Visual Studio Version

No response

GCC / Compiler Version

No response

snnn commented 4 months ago

Yeah .. I knew it. Do you know how to fix it?

stefantalpalaru commented 4 months ago

There's a ReleaseLast() in the protobuf API, but I don't know if it releases cleared elements and that mention of a possible object copy in case of arenas is suspicious: https://protobuf.dev/reference/cpp/api-docs/google.protobuf.repeated_field/#RepeatedPtrField.ReleaseLast.details

For my Gentoo overlay package, I just removed the whole thing: https://github.com/stefantalpalaru/gentoo-overlay/blob/4f968989e6bb526ac83d613ce2ea0f491f13df49/sci-libs/onnxruntime/files/onnxruntime-1.18.1-protobuf-27.patch

github-actions[bot] commented 3 months ago

This issue has been automatically marked as stale due to inactivity and will be closed in 30 days if no further activity occurs. If further support is needed, please provide an update and/or more details.

snnn commented 1 month ago

We still need to address this issue.

cho-m commented 2 weeks ago

It looks like ReleaseLast()/UnsafeArenaReleaseLast() operates on non-cleared elements. Maybe can replace Clear() and just loop on one of those functions if the goal is to free all elements (which sounds like the case based on comment):

https://github.com/microsoft/onnxruntime/blob/ff57ac4f3ddcc535aef30d8e638360a9f9600cec/onnxruntime/core/graph/graph.cc#L1287-L1292

https://github.com/microsoft/onnxruntime/blob/ff57ac4f3ddcc535aef30d8e638360a9f9600cec/onnxruntime/core/graph/graph.cc#L3637-L3644


EDIT: One scenario to check would be if there were any cleared elements prior to above Clear() which will no longer be freed. Not sure how to handle those.

cho-m commented 1 week ago

Thinking something like below may work but not sure on testing it. Couldn't tell if there was already related test for this.

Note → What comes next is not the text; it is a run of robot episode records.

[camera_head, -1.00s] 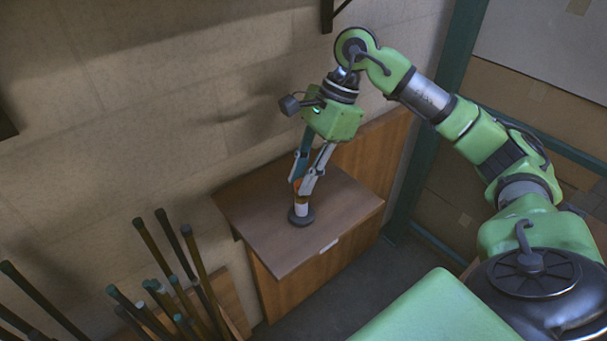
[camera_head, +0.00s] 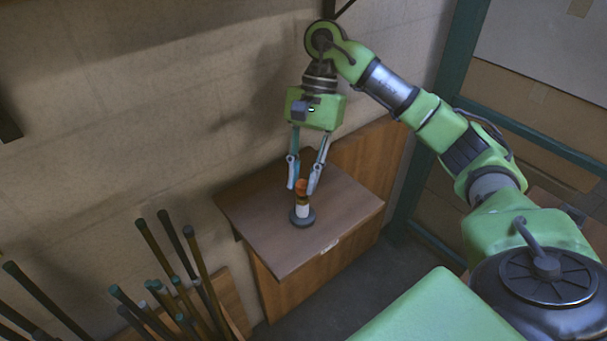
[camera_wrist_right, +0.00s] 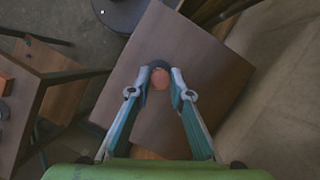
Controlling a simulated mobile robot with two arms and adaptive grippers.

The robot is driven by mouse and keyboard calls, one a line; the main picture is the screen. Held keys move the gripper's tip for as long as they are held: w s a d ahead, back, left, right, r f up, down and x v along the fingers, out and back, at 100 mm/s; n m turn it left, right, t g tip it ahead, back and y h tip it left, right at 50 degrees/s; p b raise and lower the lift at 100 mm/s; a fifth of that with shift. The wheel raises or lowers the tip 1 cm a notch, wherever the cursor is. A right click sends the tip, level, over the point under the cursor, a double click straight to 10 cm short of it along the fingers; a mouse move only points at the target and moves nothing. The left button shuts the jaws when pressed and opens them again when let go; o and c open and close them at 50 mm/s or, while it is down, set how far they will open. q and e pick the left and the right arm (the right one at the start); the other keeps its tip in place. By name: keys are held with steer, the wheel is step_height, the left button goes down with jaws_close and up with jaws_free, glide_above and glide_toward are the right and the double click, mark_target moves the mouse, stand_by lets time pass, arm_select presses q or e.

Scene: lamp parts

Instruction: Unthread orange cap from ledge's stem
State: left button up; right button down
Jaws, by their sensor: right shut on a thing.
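The orange cap (camera_head: 301,186) sits at the top of a short white stem (camera_head: 302,208) with a round dark base (camera_head: 302,219), upright on the wooden ledge (camera_head: 258,231). My right gripper (camera_head: 302,187) comes down from above, its two fingers on either side of the cap and shut on it. In the right wrist view the fingertips (camera_wrist_right: 159,76) close around the cap (camera_wrist_right: 159,79), with the dark base partly showing beyond. My left gripper is not in view.
Several long rods (camera_head: 190,262) stand at the lower left, beside the ledge. The wall (camera_head: 130,110) rises close behind the ledge. A green post (camera_head: 405,190) stands to its right. The ledge top around the base is clear.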

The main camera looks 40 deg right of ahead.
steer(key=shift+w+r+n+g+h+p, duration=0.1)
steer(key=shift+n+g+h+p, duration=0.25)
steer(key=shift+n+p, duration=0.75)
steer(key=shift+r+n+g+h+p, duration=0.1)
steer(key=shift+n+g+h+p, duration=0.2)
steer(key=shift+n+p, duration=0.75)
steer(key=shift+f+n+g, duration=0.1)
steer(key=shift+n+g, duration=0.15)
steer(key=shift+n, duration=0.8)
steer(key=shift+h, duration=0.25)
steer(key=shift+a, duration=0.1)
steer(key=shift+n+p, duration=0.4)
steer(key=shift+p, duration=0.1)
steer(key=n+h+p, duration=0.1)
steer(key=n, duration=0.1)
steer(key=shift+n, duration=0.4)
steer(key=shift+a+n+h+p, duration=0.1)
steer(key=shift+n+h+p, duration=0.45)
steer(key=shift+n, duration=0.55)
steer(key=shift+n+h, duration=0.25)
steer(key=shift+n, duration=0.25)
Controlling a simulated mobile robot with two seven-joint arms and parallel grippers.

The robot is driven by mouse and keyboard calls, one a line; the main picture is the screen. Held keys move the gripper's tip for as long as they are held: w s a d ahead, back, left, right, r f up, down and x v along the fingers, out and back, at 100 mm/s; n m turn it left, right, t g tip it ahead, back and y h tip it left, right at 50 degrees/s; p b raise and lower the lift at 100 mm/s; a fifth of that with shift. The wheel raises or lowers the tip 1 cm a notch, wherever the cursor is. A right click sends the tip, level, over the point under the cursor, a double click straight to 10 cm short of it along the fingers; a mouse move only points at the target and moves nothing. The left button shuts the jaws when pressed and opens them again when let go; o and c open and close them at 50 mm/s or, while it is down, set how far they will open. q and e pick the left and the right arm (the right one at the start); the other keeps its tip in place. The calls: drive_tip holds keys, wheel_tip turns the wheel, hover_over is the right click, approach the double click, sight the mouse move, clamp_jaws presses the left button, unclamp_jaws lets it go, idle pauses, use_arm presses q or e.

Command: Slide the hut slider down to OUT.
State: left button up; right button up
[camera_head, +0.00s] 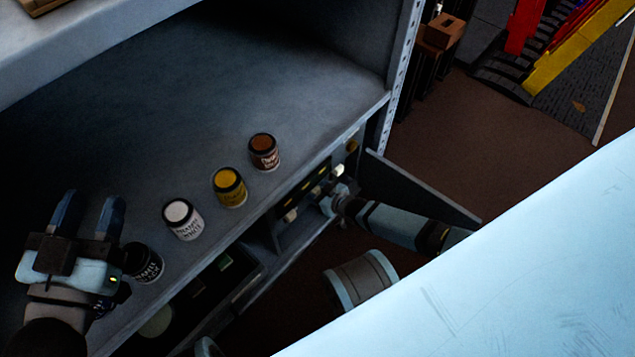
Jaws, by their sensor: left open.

diff --git a/onnxruntime/core/graph/graph.cc b/onnxruntime/core/graph/graph.cc
index e8a5855b36..3e3fb7eb88 100644
--- a/onnxruntime/core/graph/graph.cc
+++ b/onnxruntime/core/graph/graph.cc
@@ -1285,10 +1285,13 @@ Graph::Graph(const Model& owning_model,
     }

     // Remove sparse_initializers from protobuf to save memory as they are converted to dense now
-    graph_proto_->mutable_sparse_initializer()->Clear();
-    const int sparse_num_cleared = graph_proto_->sparse_initializer().ClearedCount();
-    for (int i = 0; i < sparse_num_cleared; ++i) {
-      delete graph_proto_->mutable_sparse_initializer()->ReleaseCleared();
+    auto& mutable_sparse_initializers = *(graph_proto_->mutable_sparse_initializer());
+    if (mutable_sparse_initializers.GetArena() == nullptr) {
+      while (mutable_sparse_initializers.size() > 0) {
+        delete mutable_sparse_initializers.UnsafeArenaReleaseLast();
+      }
+    } else {
+      mutable_sparse_initializers.Clear();
     }
   }
 #endif
@@ -3637,10 +3640,13 @@ void Graph::CleanAllInitializedTensors() noexcept {
   // Clearing RepeatedPtrFields does not free objects' memory. The memory is retained
   // and can be reused. Need to explicitly release the cleared objects and free the
   // memory.
-  graph_proto_->mutable_initializer()->Clear();
-  const int num_cleared = graph_proto_->initializer().ClearedCount();
-  for (int i = 0; i < num_cleared; i++) {
-    delete graph_proto_->mutable_initializer()->ReleaseCleared();
+  auto& mutable_initializers = *(graph_proto_->mutable_initializer());
+  if (mutable_initializers.GetArena() == nullptr) {
+    while (mutable_initializers.size() > 0) {
+      delete mutable_initializers.UnsafeArenaReleaseLast();
+    }
+  } else {
+    mutable_initializers.Clear();
   }
 }

If operating on an arena, then it shouldn't be possible to free memory as ownership is never transferred. Otherwise, seems like it should be possible to directly use the "UnsafeArena*" methods and avoid the extra handling there (copy attempt if on an arena)